Salaried employees are actually subject to overtime pay requirements, but there are many exemptions. It's also important to note that there are federal and state laws governing compensation, and which ones you need to know. A good rule of thumb: Follow the most restrictive law. So, if the state compensation laws are more restrictive than the federal, those are the standard. If they are less restrictive, follow the federal. It will most always lean towards which regulation favors the employee's rights.
If you are an hourly employee, then you are most certainly covered under overtime compensation regulations. One of the most well-known benefits to overtime is the time and half compensation – which is why employers don't like overtime. There are exceptions to this rule as well, but they must be agreed to by both employer and employee.
When is Overtime Counted as… Overtime?
Overtime is mostly counted on a weekly basis. For instance, if you work 12 hours on Monday and then 5 hours on Tuesday-Friday, you won't qualify for overtime pay because it's still under 40 hours a week. There are a few states, like California, that count overtime on a daily basis. So anything over 8 hours in one day will be time and a half!

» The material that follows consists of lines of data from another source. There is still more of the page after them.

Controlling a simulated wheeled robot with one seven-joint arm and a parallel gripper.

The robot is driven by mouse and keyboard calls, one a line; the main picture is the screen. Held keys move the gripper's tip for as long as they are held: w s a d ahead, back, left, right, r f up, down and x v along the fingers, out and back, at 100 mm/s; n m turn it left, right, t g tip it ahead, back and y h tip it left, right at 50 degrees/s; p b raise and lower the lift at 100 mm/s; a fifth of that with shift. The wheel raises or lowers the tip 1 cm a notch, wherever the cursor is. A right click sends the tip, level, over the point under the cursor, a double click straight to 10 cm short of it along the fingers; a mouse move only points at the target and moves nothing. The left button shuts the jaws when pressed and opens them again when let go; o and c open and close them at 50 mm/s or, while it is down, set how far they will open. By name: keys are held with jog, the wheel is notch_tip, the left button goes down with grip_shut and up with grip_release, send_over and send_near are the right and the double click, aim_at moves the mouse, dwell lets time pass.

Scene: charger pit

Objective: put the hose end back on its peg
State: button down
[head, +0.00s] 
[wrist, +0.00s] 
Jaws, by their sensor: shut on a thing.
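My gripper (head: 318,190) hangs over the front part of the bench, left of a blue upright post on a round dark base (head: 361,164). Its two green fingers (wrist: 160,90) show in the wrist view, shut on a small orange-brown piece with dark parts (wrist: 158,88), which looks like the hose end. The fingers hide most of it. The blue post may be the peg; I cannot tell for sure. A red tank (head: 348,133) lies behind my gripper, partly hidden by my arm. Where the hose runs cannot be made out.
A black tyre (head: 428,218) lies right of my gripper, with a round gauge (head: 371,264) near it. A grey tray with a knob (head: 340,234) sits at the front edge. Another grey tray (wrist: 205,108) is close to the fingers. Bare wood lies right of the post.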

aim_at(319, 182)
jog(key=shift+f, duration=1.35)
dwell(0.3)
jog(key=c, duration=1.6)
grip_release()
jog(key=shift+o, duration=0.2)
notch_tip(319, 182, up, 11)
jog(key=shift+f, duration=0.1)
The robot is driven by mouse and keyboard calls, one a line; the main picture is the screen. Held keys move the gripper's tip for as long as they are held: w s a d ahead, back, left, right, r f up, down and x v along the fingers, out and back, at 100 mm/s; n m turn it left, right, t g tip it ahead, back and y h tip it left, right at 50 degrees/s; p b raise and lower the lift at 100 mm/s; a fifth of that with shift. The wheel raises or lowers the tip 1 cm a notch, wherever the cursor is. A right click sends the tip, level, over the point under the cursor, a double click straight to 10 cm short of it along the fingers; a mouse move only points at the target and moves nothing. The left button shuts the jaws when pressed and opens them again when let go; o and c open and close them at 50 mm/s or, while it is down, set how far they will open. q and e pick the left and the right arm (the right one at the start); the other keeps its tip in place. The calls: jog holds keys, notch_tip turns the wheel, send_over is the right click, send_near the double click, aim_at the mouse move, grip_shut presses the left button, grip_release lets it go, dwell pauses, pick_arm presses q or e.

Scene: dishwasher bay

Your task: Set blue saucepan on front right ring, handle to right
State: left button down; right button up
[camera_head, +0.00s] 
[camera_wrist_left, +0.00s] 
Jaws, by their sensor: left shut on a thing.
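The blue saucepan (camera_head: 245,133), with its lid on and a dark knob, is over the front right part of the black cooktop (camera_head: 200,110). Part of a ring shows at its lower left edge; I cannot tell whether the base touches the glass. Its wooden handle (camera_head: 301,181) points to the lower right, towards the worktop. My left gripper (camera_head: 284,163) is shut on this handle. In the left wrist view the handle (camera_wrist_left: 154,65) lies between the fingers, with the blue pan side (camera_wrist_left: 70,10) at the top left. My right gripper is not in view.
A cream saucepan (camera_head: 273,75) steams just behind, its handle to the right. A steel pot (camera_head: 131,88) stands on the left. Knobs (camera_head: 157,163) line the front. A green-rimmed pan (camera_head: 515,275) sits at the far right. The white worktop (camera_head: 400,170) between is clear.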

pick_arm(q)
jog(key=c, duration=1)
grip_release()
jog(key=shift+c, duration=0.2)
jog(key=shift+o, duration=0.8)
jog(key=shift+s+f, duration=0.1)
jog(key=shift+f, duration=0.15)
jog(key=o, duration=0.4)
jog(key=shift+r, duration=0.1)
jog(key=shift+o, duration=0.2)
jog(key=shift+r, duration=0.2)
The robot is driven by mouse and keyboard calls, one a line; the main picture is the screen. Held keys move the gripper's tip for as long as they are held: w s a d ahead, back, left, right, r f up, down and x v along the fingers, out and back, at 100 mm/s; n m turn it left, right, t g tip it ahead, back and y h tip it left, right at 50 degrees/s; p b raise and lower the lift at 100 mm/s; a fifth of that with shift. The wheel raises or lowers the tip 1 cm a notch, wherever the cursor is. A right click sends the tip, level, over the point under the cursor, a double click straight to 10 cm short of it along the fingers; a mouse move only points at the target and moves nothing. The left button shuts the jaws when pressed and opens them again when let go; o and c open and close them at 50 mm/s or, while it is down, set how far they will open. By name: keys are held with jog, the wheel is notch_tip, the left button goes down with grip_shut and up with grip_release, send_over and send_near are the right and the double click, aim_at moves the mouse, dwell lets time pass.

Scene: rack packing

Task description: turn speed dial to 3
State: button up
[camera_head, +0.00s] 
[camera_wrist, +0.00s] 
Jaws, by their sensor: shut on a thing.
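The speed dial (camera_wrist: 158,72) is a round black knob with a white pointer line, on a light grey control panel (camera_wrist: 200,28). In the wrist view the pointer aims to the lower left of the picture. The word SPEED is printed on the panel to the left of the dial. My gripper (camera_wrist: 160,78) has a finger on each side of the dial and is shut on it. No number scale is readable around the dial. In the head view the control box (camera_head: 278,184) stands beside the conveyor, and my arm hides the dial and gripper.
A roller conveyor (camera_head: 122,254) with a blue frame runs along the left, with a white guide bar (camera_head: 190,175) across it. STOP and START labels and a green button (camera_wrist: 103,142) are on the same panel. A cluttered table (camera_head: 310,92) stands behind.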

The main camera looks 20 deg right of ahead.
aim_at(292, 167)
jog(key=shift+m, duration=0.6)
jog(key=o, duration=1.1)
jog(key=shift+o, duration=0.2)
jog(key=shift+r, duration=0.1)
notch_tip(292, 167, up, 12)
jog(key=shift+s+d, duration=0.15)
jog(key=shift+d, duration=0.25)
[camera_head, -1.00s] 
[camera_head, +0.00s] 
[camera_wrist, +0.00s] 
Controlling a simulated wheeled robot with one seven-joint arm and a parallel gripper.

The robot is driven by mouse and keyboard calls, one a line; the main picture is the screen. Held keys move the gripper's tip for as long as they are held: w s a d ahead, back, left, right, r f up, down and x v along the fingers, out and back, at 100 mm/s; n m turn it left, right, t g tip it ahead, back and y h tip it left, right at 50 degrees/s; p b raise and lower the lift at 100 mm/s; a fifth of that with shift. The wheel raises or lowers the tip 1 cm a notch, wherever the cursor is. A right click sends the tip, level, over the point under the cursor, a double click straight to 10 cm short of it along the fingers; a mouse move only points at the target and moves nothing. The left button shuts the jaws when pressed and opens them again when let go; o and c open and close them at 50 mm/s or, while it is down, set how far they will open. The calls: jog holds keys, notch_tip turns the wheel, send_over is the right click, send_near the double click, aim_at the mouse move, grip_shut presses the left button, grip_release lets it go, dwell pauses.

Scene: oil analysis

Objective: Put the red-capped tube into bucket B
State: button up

For those who are curious about employment and compensation laws, visit the United States Department of Labor site to find out more about your federal and state regulations. For those of you that have been worked unfairly and are ready to make a change, visit the aforementioned site to learn all you can, prepare your evidence (detailed below), and seek out legal representation.
What You Need to Do
As with most situations involving your workplace and unethical and/or illegal behaviors, document everything. The more you have on record, the better your chances of winning any lawsuits. Additionally, ensure you're the closest thing to a perfect employee. Most people are nervous to pursue a wrongdoing against a company when they themselves are involved in wrongdoing or shoddy work.
Compensation lawyers can help guide you through the process. If you're unsure of what you should have as evidence, approach them and they can give specific examples. Finally, be prepared for retaliation. It's illegal and unfair, but companies and management find a way to make life hell for people who blow the whistle, claim sexual harassment, or press for overtime pay. It's probably the hardest part of these situations, but it's not you at fault. It's them.